>> begin Rows

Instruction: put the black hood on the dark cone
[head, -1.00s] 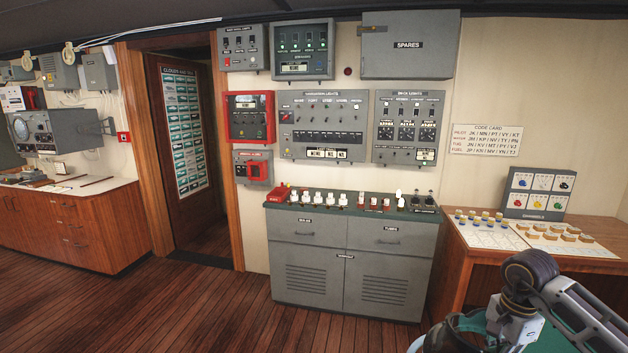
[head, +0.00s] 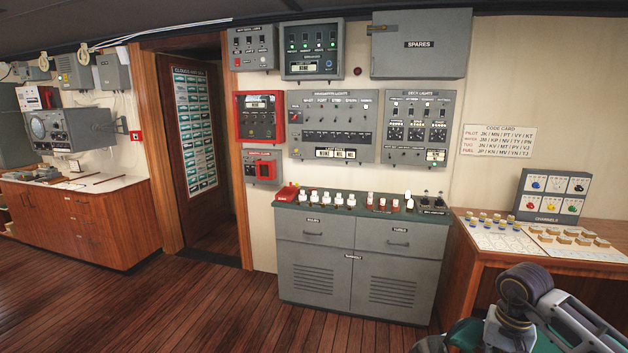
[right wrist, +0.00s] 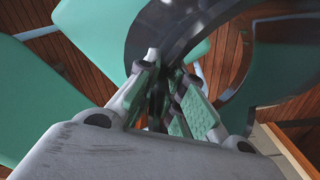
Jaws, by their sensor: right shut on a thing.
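In the right wrist view my right gripper (right wrist: 166,76) is shut on a dark, glossy, curved thing (right wrist: 158,30), which looks like the black hood. The curved thing fills the upper middle and right of that view; its full shape is cut off. In the head view my right arm comes in at the lower right, and its fingers are not shown clearly. Two small dark pieces (head: 433,199) stand at the right end of the cabinet top; they are too small to tell whether one is the dark cone. My left gripper is not in view.
A grey cabinet (head: 354,262) stands against the wall, with white and red pieces (head: 345,199) along its top. A wooden table (head: 490,262) with cards and a channels box (head: 553,195) is at right. A wooden counter (head: 80,215) is at left. The floor between is clear.

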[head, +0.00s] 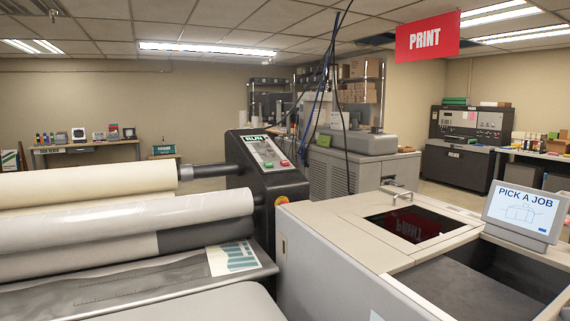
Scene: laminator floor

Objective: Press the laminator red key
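The laminator (262,200) stands at centre left, with wide rolls on its left and a dark end housing. A sloped control panel (262,150) on top of the housing carries a small display and keys. The red key (285,163) is near the panel's lower right edge. A green key (269,165) sits just left of it. A round red button on a yellow ring (281,200) is lower, on the housing's front side. Neither of my grippers shows in the head view, and nothing touches the panel.
A large beige machine (335,240) with a glass window and a "PICK A JOB" screen (522,211) fills the right foreground, close beside the laminator. The laminator's rolls (110,215) fill the left foreground. Dark cables (318,90) hang behind the panel.

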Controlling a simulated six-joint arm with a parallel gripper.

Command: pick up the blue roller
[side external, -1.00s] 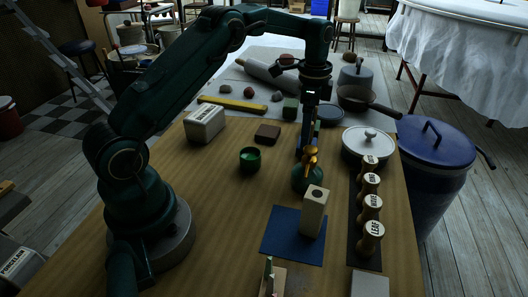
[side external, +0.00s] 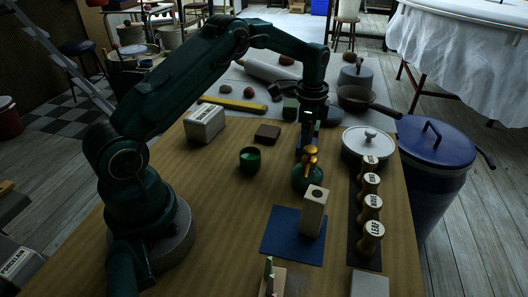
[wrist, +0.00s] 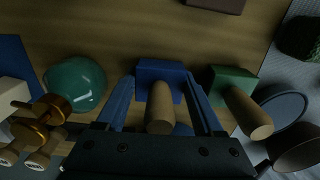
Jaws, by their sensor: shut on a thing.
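The blue roller (wrist: 160,68) has a blue block-shaped head and a pale wooden handle. In the wrist view it sits between the two blue fingers of my gripper (wrist: 160,84), with its handle pointing toward the camera. My gripper is shut on it. In the side view my gripper (side external: 309,140) is low over the wooden table, just behind the teal bottle. The roller is mostly hidden there by the bottle and my fingers.
A teal bottle with a brass top (side external: 307,178) stands close in front of my gripper. A green-headed tool with a wooden handle (wrist: 234,82) is close on the right in the wrist view. A lidded white pot (side external: 368,145) and several wooden stamps (side external: 371,207) stand to the right.

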>> end Rows

**Your goal**
Pull out only the lines from the one with "Controlling a simulated" up to and including the one with "[wrist, +0.00s]", and drop any pictures along the way.

**Task response**
Controlling a simulated six-joint arm with a parallel gripper.

Command: pick up the blue roller
[side external, -1.00s] 
[side external, +0.00s] 
[wrist, +0.00s] 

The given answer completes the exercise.